AI tools are not static. The environments in which they operate shift continuously. A worker who hits token targets by pasting arbitrary text into a prompt window has learned a procedure. A worker who develops genuine understanding of how AI tools handle different task structures, and what kinds of queries produce useful versus useless outputs, has developed adaptive expertise. The first worker satisfies the metric. The second worker can actually transfer capability when the tool changes, when the task changes, or when the organization moves to a different platform entirely. Amazon's current measurement regime selects for the first type and provides no developmental pathway toward the second.

The Awareness-Capability Gap at the Organizational Level

Research on algorithmic literacy consistently identifies what I refer to in my own work as the awareness-capability gap: knowing that an algorithm exists, or knowing that a tool is available, does not translate into knowing how to use it effectively (Gagrain, Naab, and Grub, 2024). Amazon's tokenmaxxing problem is a corporate-level instantiation of this gap. Management is aware that AI tools exist and that they should produce value. Employees are aware that usage targets exist and that they should be hit. Neither awareness translates into the structural understanding needed to actually develop productive human-AI workflows.

Sundar (2020) argues that as machine agency increases, human users must develop increasingly sophisticated mental models of system behavior to interact productively with AI systems. Token-wasting behavior is evidence that no such mental models are being developed. Workers are not building schemas for how these tools work. They are building folk theories about how to satisfy the measurement system, which is a categorically different cognitive product.

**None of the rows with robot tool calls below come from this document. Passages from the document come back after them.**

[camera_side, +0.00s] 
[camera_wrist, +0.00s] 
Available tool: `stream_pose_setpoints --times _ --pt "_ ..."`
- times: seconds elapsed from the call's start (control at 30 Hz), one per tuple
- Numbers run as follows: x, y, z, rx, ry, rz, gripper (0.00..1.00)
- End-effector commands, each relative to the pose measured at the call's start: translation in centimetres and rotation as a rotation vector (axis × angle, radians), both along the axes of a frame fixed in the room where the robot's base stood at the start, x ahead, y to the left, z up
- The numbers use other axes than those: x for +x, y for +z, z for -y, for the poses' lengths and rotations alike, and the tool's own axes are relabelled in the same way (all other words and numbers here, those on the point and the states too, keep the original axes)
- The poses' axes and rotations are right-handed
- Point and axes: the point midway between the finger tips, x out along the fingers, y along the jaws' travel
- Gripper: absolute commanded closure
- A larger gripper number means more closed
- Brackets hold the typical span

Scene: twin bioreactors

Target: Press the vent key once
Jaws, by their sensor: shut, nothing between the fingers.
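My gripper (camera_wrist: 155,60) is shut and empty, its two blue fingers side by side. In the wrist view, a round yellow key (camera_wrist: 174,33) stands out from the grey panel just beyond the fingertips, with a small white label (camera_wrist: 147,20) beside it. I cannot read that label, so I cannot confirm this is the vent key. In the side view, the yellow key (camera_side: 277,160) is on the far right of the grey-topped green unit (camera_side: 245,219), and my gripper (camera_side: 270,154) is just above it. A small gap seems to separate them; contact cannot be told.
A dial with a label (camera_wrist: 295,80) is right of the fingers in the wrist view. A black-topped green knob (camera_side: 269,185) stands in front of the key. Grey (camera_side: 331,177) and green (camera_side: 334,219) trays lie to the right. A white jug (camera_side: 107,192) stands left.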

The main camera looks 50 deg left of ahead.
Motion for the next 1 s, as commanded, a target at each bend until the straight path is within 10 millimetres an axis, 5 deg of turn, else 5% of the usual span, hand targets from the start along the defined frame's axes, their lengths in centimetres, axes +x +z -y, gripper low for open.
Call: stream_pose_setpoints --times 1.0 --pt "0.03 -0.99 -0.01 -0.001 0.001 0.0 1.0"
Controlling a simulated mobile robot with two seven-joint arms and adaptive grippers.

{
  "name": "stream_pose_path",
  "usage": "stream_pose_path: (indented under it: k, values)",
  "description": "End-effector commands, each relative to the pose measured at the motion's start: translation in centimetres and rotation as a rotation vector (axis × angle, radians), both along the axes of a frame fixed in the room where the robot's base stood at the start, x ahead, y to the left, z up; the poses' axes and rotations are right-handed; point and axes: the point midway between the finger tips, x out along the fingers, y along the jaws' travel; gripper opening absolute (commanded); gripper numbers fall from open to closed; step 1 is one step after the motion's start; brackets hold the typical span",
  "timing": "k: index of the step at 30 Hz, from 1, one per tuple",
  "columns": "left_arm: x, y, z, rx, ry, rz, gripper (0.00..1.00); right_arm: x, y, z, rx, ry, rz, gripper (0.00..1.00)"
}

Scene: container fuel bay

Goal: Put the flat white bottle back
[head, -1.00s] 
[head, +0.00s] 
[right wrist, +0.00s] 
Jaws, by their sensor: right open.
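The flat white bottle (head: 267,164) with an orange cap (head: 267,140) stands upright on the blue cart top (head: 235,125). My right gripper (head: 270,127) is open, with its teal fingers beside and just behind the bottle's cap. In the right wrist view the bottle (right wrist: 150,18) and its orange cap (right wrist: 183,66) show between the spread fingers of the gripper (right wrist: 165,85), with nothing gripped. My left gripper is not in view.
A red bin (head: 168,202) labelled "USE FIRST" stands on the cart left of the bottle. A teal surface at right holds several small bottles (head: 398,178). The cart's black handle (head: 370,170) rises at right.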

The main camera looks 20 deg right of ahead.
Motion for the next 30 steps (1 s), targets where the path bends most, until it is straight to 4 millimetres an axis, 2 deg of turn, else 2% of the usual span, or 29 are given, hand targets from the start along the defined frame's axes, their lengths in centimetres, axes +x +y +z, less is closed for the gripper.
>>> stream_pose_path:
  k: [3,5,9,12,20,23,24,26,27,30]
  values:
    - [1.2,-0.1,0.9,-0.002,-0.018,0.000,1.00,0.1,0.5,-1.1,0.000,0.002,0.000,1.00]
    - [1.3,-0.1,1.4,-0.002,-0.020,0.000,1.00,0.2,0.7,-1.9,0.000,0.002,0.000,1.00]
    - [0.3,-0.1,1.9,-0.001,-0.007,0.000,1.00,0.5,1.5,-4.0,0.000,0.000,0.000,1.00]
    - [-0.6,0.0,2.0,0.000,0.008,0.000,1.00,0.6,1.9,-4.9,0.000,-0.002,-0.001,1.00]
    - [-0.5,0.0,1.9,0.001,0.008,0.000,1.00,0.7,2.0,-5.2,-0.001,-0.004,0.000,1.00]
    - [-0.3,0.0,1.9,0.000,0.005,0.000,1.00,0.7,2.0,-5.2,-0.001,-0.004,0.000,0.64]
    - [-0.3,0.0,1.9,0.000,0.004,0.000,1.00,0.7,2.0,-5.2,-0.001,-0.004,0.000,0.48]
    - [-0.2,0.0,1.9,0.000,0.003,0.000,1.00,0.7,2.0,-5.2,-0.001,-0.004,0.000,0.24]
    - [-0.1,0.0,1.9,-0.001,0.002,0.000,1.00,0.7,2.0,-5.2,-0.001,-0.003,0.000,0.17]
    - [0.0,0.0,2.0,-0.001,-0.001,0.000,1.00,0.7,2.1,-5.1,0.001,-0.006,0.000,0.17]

What a Competence-First Design Would Look Like

The corrective is not to remove metrics but to redesign what gets measured. Output quality, task completion improvement, and cross-context transfer are harder to measure than token counts, but they track the underlying construct that Amazon actually cares about. More importantly, an organization serious about AI capability development would invest in schema induction rather than procedural mandates: helping workers develop structural understanding of what these tools do and do not do well, rather than specifying how many interactions to log per week.

The tokenmaxxing story will likely be framed as a worker compliance problem in most coverage. That framing is incorrect. It is an organizational design problem, and the design flaw is the assumption that measuring behavioral proxies for competence produces competence. It does not. It produces workers who are very good at satisfying behavioral proxies, which is a distinct and considerably less useful skill.

References

Gagrain, A., Naab, T., and Grub, J. (2024). Algorithmic media use and algorithm literacy. New Media and Society.

Hatano, G., and Inagaki, K. (1986). Two courses of expertise. In H. Stevenson, H. Azuma, and K. Hakuta (Eds.), Child development and education in Japan. Freeman.

Kellogg, K. C., Valentine, M. A., and Christin, A. (2020). Algorithms at work: The new contested terrain of control. Academy of Management Annals, 14(1), 366-410.

Sundar, S. S. (2020). Rise of machine agency: A framework for studying the psychology of human-AI interaction. Journal of Computer-Mediated Communication, 25(1), 74-88.